As China shifts away from its days of blistering, unsustainable growth to steadier foundations, balancing speed and quality remains difficult.

While policymakers are fine-tuning policies to bring fresh ideas and emerging businesses for balanced, environmentally sustainable growth, labeled the "new normal" by President Xi Jinping, they also face the difficulty of maintaining jobs as the country adjusts to slower growth.

Jilin Province in northeastern China, where President Xi made a recent inspection, couldn't provide a better face for the change being undergone by China's economy.

Once a hub for heavy manufacturing the region is now trying revive its economy by creating new industry, developing modern agriculture and improving the service industry.

While meeting with provincial officials, Xi urged better quality, better structure and higher profitability as the province switches gears to adapt to the current economic direction.

Xi said that more efforts should be made to push forward the innovation drive to boost the vigor of society.

While slowing the economy to focus on quality is needed to create a sustainable future, so is job creation.

One of the biggest blockades for China's restructuring has been generating enough jobs for the world's most populous nation.

This year an estimated 7.5 million college graduates will fight for positions in the toughest job market ever. While the focus for the government is better quality, many economists believe China must maintain a medium-high growth in the near future to fulfill job creation needs.

China has pledged to create more than 10 million urban jobs and ensured that the registered urban unemployment rate does not rise above 4.5 percent in 2015, even as economic expansion slows to the lowest rate for 24 years, hitting 7.4 percent in 2014.

Observers have found policies such as tightening excessive credit growth and local government debt have been partially offset by several targeted measures to spur private consumption, revive housing sector and invest in infrastructure to prevent growth from slowing sharply. The belief behind such measures is that a stable social environment makes restructuring efforts easier.

China should focus on fine-tuning and structural adjustment of the macro-economy, preventing the volatility that comes with abrupt policy switches, said Li Yining, a leading Chinese economist.

But the long-expected economic restructuring has been given more weight as the government further lowered this year's growth target to approximately 7 percent, giving itself more room to maneuver in adopting economic reforms to address long-existing structural problems like reliance on exports of low value-added goods.

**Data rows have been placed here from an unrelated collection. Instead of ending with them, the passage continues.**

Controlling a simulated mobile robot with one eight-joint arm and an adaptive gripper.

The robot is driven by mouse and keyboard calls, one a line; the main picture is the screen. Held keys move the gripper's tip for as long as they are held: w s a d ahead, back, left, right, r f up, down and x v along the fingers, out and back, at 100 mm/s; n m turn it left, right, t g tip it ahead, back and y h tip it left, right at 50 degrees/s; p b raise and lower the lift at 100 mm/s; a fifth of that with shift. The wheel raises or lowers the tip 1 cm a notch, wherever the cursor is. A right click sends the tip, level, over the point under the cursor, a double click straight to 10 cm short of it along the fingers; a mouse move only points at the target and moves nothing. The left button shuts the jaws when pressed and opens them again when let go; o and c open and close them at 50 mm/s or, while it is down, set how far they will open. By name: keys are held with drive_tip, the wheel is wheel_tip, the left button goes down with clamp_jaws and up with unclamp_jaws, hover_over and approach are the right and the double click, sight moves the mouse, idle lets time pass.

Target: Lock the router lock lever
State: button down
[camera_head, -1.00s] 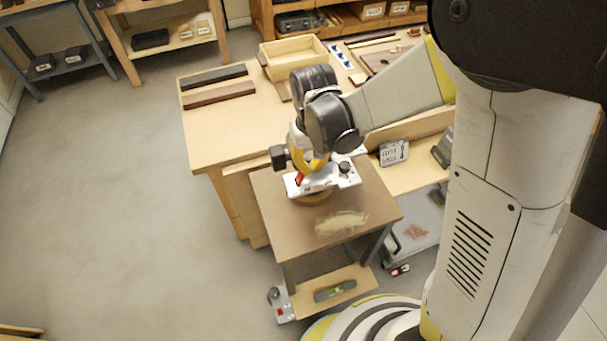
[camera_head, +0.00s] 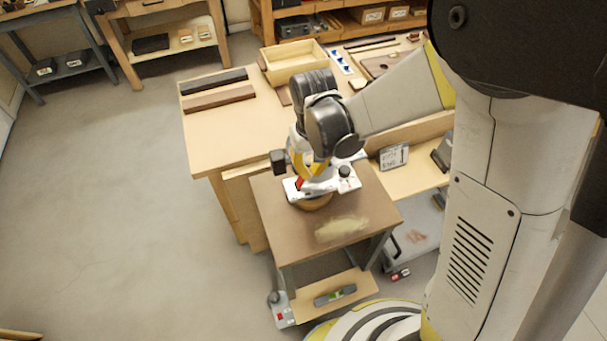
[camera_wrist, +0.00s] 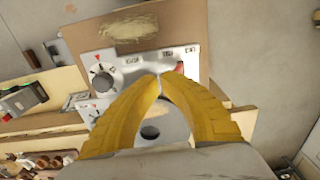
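The router (camera_head: 347,184) is a pale metal plate with a round body, on the small brown-topped stand. In the wrist view its plate (camera_wrist: 135,64) carries a black knob (camera_wrist: 103,80) with red marks. A small red part (camera_wrist: 180,68), perhaps the lock lever, shows just right of my fingertips; it also shows in the head view (camera_head: 299,184). My gripper (camera_wrist: 160,77) has yellow fingers over the plate, with their tips together. Whether a thin part is between the tips I cannot tell. The fingers and wrist hide part of the router.
The stand top (camera_head: 350,205) has a sawdust patch (camera_head: 341,229). A workbench (camera_head: 215,140) with an open wooden box (camera_head: 293,60) stands behind. A small sign (camera_head: 394,156) is at the right. Floor at left is clear.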

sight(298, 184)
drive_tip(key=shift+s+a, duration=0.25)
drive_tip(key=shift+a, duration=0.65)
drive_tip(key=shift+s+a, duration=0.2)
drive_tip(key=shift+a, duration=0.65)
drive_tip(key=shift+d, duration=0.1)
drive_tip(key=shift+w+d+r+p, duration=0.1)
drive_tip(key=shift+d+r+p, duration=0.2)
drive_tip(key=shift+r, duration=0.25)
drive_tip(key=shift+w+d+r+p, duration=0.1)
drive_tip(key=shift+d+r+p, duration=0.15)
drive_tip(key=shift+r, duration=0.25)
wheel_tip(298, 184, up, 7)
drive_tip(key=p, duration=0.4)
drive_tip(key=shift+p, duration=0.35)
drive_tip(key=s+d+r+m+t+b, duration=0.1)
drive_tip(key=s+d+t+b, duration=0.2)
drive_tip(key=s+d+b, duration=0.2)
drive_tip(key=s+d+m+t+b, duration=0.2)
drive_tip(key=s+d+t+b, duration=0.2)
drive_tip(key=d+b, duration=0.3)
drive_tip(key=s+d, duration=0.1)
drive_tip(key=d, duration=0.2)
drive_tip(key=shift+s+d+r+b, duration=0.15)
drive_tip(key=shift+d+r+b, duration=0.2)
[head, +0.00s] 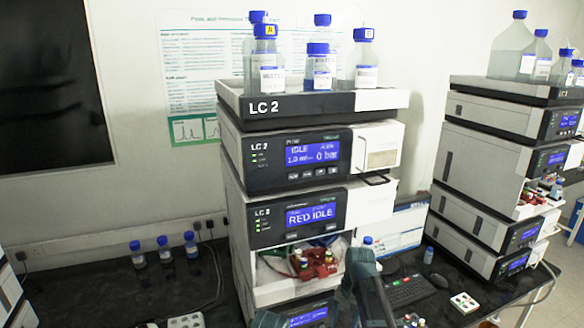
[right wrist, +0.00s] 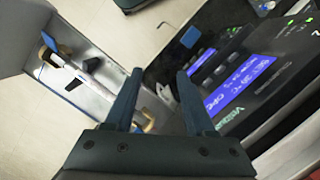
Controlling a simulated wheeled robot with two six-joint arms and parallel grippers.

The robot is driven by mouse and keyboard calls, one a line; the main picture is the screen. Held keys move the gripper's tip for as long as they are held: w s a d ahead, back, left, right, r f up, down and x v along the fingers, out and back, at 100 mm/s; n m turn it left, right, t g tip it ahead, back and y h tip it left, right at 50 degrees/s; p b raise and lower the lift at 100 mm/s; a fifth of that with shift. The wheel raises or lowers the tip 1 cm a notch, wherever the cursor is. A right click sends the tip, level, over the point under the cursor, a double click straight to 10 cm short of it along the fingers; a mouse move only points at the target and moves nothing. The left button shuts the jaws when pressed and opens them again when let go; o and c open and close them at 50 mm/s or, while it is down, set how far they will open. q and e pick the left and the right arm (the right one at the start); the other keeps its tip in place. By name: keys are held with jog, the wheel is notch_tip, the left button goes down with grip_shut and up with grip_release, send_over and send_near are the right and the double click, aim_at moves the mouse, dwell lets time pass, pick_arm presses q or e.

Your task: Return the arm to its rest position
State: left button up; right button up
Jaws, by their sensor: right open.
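My right gripper (right wrist: 160,78) is open in the right wrist view, with nothing between its two dark fingers. In the head view, a dark blue-grey part of what looks like my right arm shows at the bottom centre, in front of the lower part of the LC 2 stack (head: 318,103). That part hides some of the stack's lower right side. My left gripper is not in view.
Capped bottles (head: 267,65) stand on the LC 2 stack. Another stack (head: 480,163) is at right, with a keyboard (head: 410,290) between. Small blue-capped bottles (head: 164,252) stand at left. The right wrist view shows a grey bin (right wrist: 52,20) and pale floor.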

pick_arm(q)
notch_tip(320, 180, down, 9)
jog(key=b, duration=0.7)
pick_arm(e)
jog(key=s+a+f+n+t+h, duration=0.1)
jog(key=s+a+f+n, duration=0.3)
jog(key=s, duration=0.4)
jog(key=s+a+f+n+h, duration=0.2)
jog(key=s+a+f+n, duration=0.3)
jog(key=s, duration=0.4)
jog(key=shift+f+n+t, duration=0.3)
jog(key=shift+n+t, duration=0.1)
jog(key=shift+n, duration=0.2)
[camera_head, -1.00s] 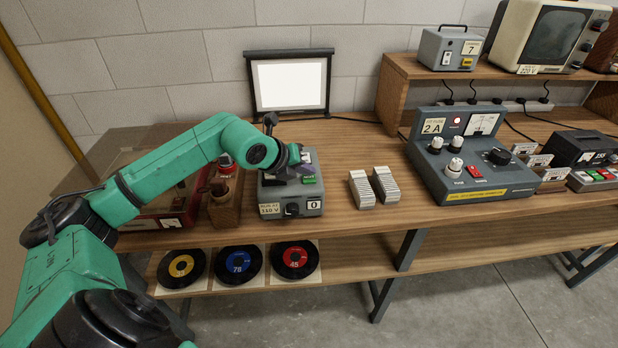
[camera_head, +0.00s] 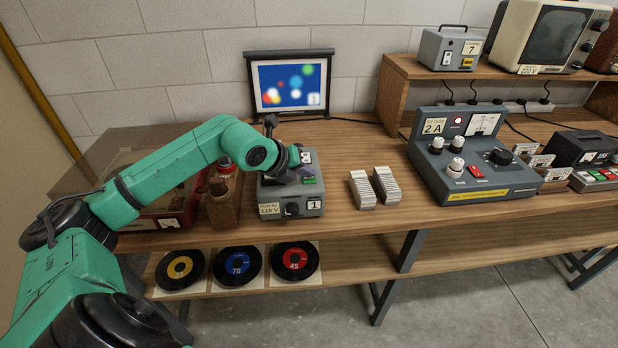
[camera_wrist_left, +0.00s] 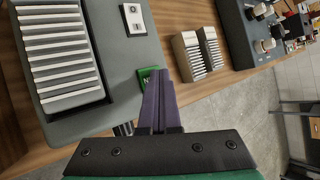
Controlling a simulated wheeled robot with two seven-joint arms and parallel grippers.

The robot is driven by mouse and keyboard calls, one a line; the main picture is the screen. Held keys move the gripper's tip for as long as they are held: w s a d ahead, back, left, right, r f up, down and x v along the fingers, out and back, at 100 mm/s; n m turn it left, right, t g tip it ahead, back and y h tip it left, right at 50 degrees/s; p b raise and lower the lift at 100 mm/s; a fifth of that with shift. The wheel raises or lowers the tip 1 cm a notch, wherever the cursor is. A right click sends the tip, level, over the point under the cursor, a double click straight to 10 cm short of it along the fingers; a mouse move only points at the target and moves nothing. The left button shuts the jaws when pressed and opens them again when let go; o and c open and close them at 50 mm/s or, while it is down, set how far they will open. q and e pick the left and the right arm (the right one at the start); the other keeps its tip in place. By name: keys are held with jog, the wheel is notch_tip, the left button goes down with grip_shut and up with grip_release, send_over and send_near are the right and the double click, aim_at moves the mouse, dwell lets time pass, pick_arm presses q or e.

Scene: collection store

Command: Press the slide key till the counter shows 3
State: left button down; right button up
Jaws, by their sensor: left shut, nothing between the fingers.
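The grey slide projector (camera_head: 292,195) stands on the bench, and its counter (camera_head: 314,205) reads 1. The small screen (camera_head: 289,83) behind it shows a picture of coloured dots on blue. The green slide key (camera_wrist_left: 147,75) is on the projector's top, partly covered in the left wrist view. My left gripper (camera_head: 303,168) is shut and empty over the projector's top. In the left wrist view its fingertips (camera_wrist_left: 156,76) are at the green key; I cannot tell whether they touch it. My right gripper is out of view.
Two stacks of white slides (camera_head: 374,188) stand just right of the projector. A grey power supply (camera_head: 470,160) is farther right. A wooden block with a bottle (camera_head: 223,205) stands close on the left. Several records (camera_head: 238,265) lie on the lower shelf.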

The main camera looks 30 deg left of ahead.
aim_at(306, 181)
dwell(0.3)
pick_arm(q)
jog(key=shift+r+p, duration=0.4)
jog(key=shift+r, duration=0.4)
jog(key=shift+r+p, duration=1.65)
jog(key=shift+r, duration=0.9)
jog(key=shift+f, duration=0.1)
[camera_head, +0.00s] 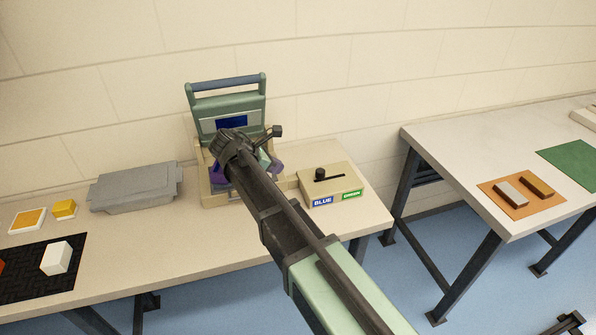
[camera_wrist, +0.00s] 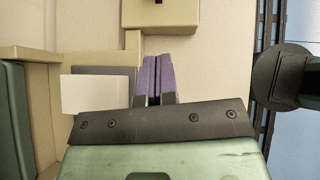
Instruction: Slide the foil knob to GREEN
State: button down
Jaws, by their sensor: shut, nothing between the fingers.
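The foil knob (camera_head: 320,173) is a small black knob on top of a beige box (camera_head: 345,182). It stands at the left end of a dark slot, on the side of the blue BLUE label (camera_head: 322,201). The green GREEN label (camera_head: 351,194) is to its right. My gripper (camera_wrist: 153,60) is shut and empty, its purple fingers together in the wrist view. It is over the press area, left of the knob box in the head view, where my arm hides the fingertips. Part of a beige box (camera_wrist: 160,18) shows ahead of the fingers in the wrist view.
The press (camera_head: 227,88) with its green raised lid stands directly behind my arm. A grey lidded case (camera_head: 136,187) and a black mat (camera_head: 30,277) with a white block (camera_head: 56,258) are to the left. A second table (camera_head: 470,150) stands right, across a gap.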

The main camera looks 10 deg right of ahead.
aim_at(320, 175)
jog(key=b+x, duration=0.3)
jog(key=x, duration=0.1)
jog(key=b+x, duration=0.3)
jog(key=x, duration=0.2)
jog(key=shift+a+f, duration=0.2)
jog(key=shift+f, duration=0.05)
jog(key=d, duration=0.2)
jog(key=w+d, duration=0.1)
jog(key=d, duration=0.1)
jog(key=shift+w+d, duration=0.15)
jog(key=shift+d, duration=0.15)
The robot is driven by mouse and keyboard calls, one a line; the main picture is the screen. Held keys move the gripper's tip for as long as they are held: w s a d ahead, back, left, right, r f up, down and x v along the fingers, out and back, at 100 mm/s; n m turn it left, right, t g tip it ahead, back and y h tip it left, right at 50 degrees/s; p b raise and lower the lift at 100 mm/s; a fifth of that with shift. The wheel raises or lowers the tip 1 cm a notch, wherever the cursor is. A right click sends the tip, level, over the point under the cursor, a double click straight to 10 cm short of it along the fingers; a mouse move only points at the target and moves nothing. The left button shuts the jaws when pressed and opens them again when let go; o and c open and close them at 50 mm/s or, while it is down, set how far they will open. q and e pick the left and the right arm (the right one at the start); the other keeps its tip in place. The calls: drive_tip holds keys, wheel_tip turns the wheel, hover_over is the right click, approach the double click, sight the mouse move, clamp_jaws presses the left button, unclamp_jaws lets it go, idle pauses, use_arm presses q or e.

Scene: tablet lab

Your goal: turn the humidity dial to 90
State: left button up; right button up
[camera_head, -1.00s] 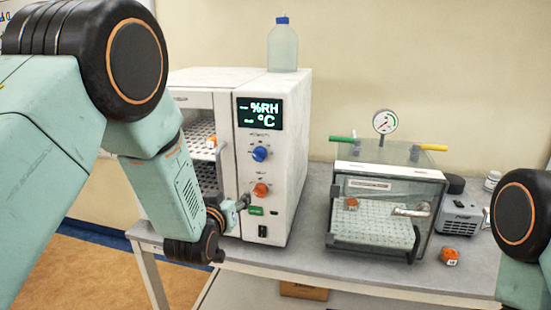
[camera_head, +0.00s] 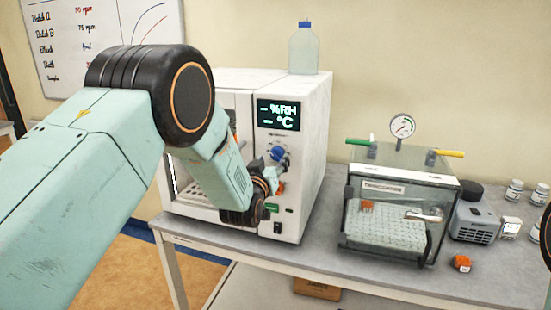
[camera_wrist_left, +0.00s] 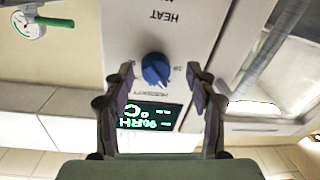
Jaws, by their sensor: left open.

China's growth slowdown is not unexpected, and it is "desirable from a short and medium-term perspective", as the country prioritizes balancing reforms and managing short-term demand, the World Bank commented earlier this month.

China's near-term economic moderation reflects policies to slow rapid credit growth, contain shadow banking, limit borrowing by local governments and reduce excess capacity in industry, which address the vulnerabilities that built up after the 2008 global financial crisis, the World Bank said in its latest China Economic Update report.

This view is shared by experts including David Lipton, first deputy managing director of the International Monetary Fund (IMF).

"Growth in China is moderating -- a slowdown that is not a goal unto itself but a by-product of moving the economy away from the unsustainable growth pattern of the past decade," he told Xinhua in a recent interview.

Chinese policymakers are pursuing a "quality-growth" strategy, and "they are not trying to achieve the fastest possible growth, but rather the fastest sustainable growth."

Experts like Lipton do not believe China's economic restructuring to be an easy path, but the challenging transition is necessary from the long-term perspective. Some economists argue that the nation's restructuring has been delayed by the financial crisis and now it should step on the gas pedal.

The authorities should use multiple instruments including fiscal policy, interest rate liberalization and other financial reforms as well as price reforms to increase the prospects of reducing economic imbalances and facilitating the desired transition to a more consumption-driven growth path, suggested Nicholas Lardy, a senior fellow at the Peterson Institute for International Economics, a top U.S. think tank.